Many months have passed since my last entry. Is there anybody out there still interested? I am taking a bit of a left turn as I move closer to not only observing Greece but perhaps understanding it as well.
Three months from now, I will be living in Athens and teaching a film studies course to university students as a Fulbright Fellow. Although I will teach in English, I hope to occasionally communicate in the language of my students. Therefore, I have become the student and am presently taking an elementary course in Modern Greek. The class has seven students, and I am the least accomplished. This situation comes as a great surprise: I have never had a failing grade in my life. I considered abandoning the class; however, I enjoy listening to Greek, learning to write in Greek, and reading in Greek, even if I only master forty percent.

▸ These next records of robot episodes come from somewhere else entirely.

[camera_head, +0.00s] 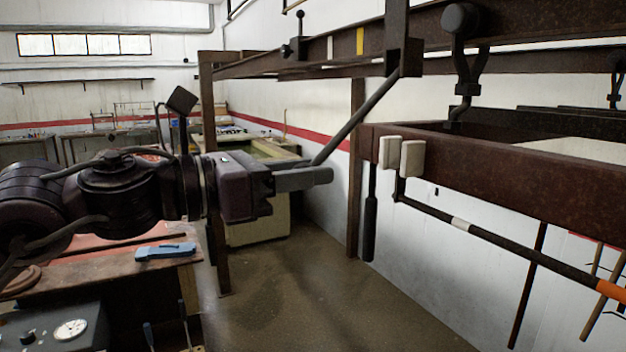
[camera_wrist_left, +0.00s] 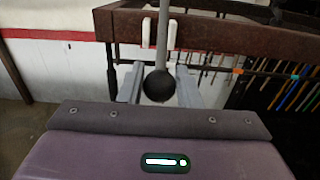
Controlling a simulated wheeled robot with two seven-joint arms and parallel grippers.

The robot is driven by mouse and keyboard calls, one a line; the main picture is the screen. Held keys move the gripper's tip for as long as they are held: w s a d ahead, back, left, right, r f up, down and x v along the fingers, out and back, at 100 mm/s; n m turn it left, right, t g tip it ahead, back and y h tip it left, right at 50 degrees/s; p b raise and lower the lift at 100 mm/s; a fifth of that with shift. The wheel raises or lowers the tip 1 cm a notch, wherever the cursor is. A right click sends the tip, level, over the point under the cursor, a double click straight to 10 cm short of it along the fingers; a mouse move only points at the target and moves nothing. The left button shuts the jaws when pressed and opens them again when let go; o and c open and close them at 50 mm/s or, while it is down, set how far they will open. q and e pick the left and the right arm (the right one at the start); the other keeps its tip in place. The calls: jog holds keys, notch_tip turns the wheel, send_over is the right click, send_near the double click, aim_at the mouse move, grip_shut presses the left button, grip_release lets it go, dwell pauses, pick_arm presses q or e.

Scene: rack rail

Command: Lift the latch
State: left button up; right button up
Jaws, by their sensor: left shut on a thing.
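The latch shows as a dark grey lever (camera_head: 358,118) that slants down from a bracket (camera_head: 403,56) on the upper rusty rail. My left gripper (camera_head: 303,179) is at its lower end and shut on it. In the left wrist view a black ball knob (camera_wrist_left: 159,86) on a grey rod (camera_wrist_left: 162,42) sits between the two grey fingers of my left gripper (camera_wrist_left: 160,84). The exact contact with the fingers is hard to see. My right gripper is not in view.
A rusty beam (camera_head: 510,182) with two white pads (camera_head: 411,158) lies to the right of the gripper. A dark handle (camera_head: 370,220) hangs below its end. A rusty post (camera_head: 356,190) stands behind. A workbench (camera_head: 110,267) with a blue tool (camera_head: 166,251) is at left. The floor between is clear.

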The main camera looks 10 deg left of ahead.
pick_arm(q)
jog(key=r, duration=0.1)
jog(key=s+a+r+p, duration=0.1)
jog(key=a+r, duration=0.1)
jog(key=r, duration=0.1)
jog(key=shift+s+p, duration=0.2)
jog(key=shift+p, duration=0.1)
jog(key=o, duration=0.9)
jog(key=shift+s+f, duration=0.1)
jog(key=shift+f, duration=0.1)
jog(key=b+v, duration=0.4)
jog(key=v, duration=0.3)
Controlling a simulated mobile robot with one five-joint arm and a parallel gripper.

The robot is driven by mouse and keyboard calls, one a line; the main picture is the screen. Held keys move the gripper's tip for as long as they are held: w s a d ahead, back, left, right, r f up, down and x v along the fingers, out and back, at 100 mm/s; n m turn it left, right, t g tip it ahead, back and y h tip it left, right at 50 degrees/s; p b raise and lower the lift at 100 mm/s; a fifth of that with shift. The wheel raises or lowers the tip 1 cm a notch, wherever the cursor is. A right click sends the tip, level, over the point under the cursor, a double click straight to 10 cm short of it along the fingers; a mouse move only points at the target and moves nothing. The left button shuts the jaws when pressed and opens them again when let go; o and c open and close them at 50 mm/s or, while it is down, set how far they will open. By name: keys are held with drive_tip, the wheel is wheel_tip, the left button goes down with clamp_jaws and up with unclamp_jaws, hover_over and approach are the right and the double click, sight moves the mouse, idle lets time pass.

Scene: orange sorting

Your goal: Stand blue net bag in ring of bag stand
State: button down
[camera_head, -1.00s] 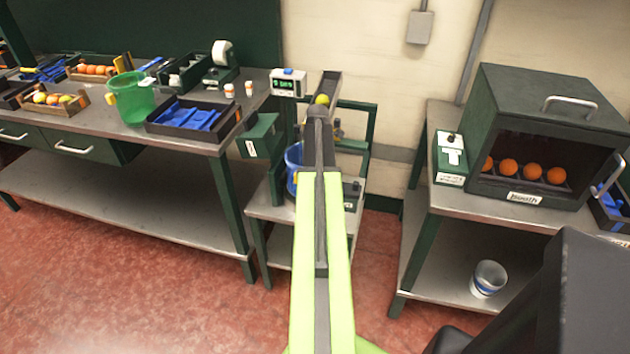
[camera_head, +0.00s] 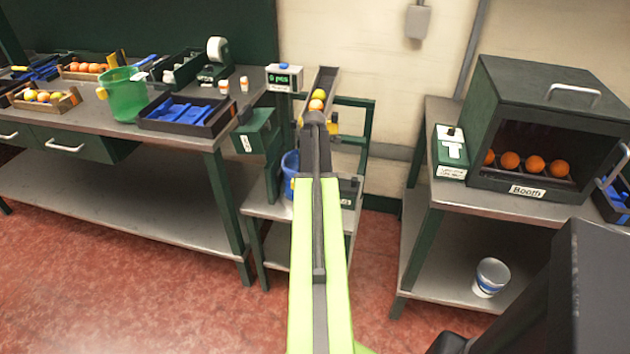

I find my response interesting. Who enjoys failing? Hearing and reading the language creates an excitement about the people, about their lives. Although I’m not successful, I feel a pride in knowing I can write a sentence in Greek. I can, even, read a sentence in Greek.
Perhaps, I will be able to understand the newspaper Kastelliotika Nea sent to me every month from the village where my grandfather was born. I am one quarter Greek on my father’s side. Since 2001, I have made seven visits to the village. I could not speak Greek and the uncle who lives in my grandfather’s house does not speak English, nor did his wife, his sister, or his sister-in-law who were the family members I saw most often. I have younger cousins that speak English, but they are rarely there. Yet, not speaking didn’t seem to bother me. I felt at home in the courtyard of my great grandfather’s house, in the village square where we had souvaliki at night, tiny delicious pieces of marinated meat skewered on a large toothpick, grilled over charcoal and squeezed with lemon- a “meza” before the evening meal.
The first time I went to Greece, I climbed into a closet every day and cried. The Greeks looked so cranky, pushed up too closely, and spoke with what seemed like aggression and abruptness. When I visited the village and was embraced by one relative after another, the two impressions didn’t jive. Now as I learn Greek, I start to understand. When I say “nai” that is “yes” in Greek as it sounds in class or on the CD I use, I hear my voice emphasize, not in abruptness or aggression, but in the joy of agreement, the pleasure of interaction, maybe even, some Hellenic pride.